Time for another sort-of advanced basic. I used some recursive definitions in my explanation of natural numbers and integers. Recursion is a very fundamental concept, but one which many people have a very hard time wrapping their head around. So it's worth taking the time to look at it, and see what it means and how it works.

The cleverest definition that I've seen of recursion comes from the Hackers dictionary. In there, it has:

recursion
    n. See {recursion}.

Recursion is about defining things in terms of themselves. For what is probably the canonical example, think about the factorial function. For any positive integer N, the factorial of N (written N!) is the product of all of the integers less than it:

• 1! = 1
• 2! = 1 × 2 = 2
• 3! = 1 × 2 × 3 = 6
• 4! = 1 × 2 × 3 × 4 = 24
• 5! = 1 × 2 × 3 × 4 × 5 = 120
• ...

But if you look at it, you'll see that that's a cumbersome way of saying it - because there's a pattern. Written out as they are above, you can see that each number's factorial includes the factorial of all of the numbers before it - 2! is "1 × 2"; "3! = 1 × 2 × 3" - so 3! is the same as 2! × 3. And it works that way for every number: for any number N greater than 1, N! = (N-1)! × N. Now, let's use that fact to make the list simpler:

• 1! = 1
• 2! = 1 × 2 = 2
• 3! = 2 × 3 = 6
• 4! = 6 × 4 = 24
• 5! = 24 × 5 = 120
• ...
• N! = (N-1)! × N

So that's the first piece of recursion: a definition in terms of itself: the definition of the factorial of a number N is defined in terms of the factorial of some other number.

So can we say that in general, N! = (N-1)! × N?

Not quite. Let's take a look at why. Let's pretend that we could use that, and try to compute 3!: 3! = 3 × 2! = 3 × 2 × 1! = 3 × 2 × 1 × 0! = 3 × 2 × 1 × 0 × -1! ... = 0.

We've run into two problems. One of them is that as a procedure, it never finishes. There's always another N-1 - you can always subtract 1 from any number - and since we said that for any number, N! = (N-1)!×N, that means that we need to keep going forever.
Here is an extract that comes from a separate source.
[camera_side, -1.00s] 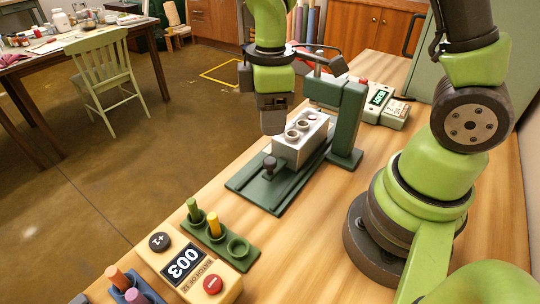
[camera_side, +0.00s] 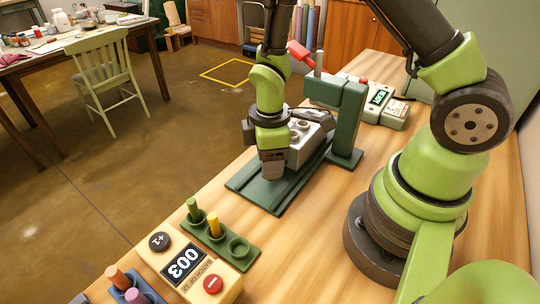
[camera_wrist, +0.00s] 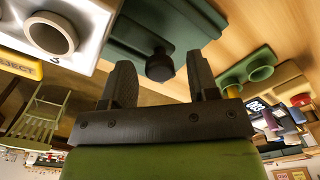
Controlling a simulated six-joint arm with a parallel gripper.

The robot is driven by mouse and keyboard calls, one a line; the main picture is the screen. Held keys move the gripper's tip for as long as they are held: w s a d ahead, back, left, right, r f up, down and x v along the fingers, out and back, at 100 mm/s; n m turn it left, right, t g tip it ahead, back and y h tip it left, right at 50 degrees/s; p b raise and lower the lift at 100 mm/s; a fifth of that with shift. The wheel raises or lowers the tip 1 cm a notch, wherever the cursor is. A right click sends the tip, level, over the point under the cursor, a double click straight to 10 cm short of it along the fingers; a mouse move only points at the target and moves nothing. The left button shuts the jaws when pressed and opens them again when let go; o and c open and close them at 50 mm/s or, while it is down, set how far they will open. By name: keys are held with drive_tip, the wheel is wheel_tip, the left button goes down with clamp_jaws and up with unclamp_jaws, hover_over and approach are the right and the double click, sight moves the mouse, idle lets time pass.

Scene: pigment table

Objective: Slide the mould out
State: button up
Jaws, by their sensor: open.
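The mould (camera_side: 304,146) is a silver metal block with round holes in its top, sitting on the green sliding base (camera_side: 250,184) of the press (camera_side: 346,115). My gripper (camera_side: 273,172) is at the near end of the mould and hides the dark knob there in the side view. In the wrist view the knob (camera_wrist: 159,66) shows between the two fingers of my gripper (camera_wrist: 160,80), which are open and apart from it. The mould's holed top (camera_wrist: 55,35) shows at the upper left in that view. The press handle (camera_side: 299,50) has a red grip and stands raised.
A counter box (camera_side: 190,262) reading 003 stands at the front left. Beside it a green holder (camera_side: 242,249) bears a green and a yellow stick. A box with a green display (camera_side: 384,103) stands behind the press. The wood right of the base is clear.

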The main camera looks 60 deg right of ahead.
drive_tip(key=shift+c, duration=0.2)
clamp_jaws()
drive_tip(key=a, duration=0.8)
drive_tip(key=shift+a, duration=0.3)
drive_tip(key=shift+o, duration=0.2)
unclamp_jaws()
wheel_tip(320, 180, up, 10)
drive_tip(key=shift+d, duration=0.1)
The second is that for any positive number, it will always give the answer 0 - because any string of multiplications containing zero will always end up returning 0, and repeatedly subtracting one from any positive number will eventually get to zero.

To make recursion work, you need something more than just a definition in terms of itself. A definition in terms of itself with nothing more is just a circle; you need something base to start from, some point, so that instead of being an endless circle, it eventually reaches an end. That starting point is called a base case.

For the factorial, the way that computer scientists like me do that is say that the factorial of 0 is 1 by definition. Zero is the base case, and the value of the factorial is defined non-recursively for the base case. So then our definition of factorial consists of two clauses: the base case, and the recursive case:

• Base case: 0! = 1
• Recursive case: ∀ N > 0, N! = (N-1)! × N.

With this definition, things work as they should. factorial is only supposed to work for positive numbers; and for any positive number, the recursive definition will expand until it hits 0!, and then it will stop. So let's look at 3! again:

3! = 2! × 3 = 1! × 2 × 3 = 0! × 1 × 2 × 3 = 1 × 1 × 2 × 3 = 6.

Recursion is often used in math in another way: often, one of the easiest ways to prove something is called induction; induction is nothing but using recursion to define a proof.

For a very typical example, we can look at something similar to the factorial. What if, for some natural number N, we want to take the sum of every number from 1 to N? We'll write that as S(N). We can write a simple recursive definition of S(N):

• S(0)=0
• For all N > 0, S(N) = S(N-1)+N.

It happens that there's also a non-recursive equation for it: the sum of all of the integers from 1 to N = S_N = N×(N+1)/2. Here's how we can prove that.

We start with a base case. We only need one, but just for the exercise, let's work through two examples.

• By the recursive definition, S(1) = S(0) + 1 = 0 + 1 = 1. By the equation, S(1) = 1 × (1+1)/2 = 1×2/2 = 1.
• By the recursive definition, S(4) = 0 + 1 + 2 + 3 + 4 = 10. By the equation, S(4) = 4×(4+1)/2 = 4×5/2 = 20/2 = 10

Now we look at the inductive case. We assume that the equation is true for a value N, and we prove that if it's true for N, then it will also be true for N+1. So, we assume that S(N) = N×(N+1)/2; and we want to prove that S(N+1) = (N+1)×(N+2)/2.

1. We know that S(N+1) = (N+1) + S(N).
2. We know S(N) by our assumption. So S(N+1) = (N+1) + (N×(N+1)/2)
3. Now, we do a bit of algebra to expand out and simplify: S(N+1) = (N+1) + (N²+N)/2.
4. We can multiply (N+1) by 2/2 to give it a common denominator, and then add the two terms together: 2(N+1)/2 + (N² + N)/2 = (N² + 2N +2)/2.
5. And finally, we can factor: S(N) = (N² + 2N +2)/2 = (N+1)×(N+2)/2.

So, we've shown that for the base case of 1, the equation holds. By induction, if it's true for 1, it's true for 2. If it's true for 2, it's true for three. And so on... So it holds for all of the natural numbers.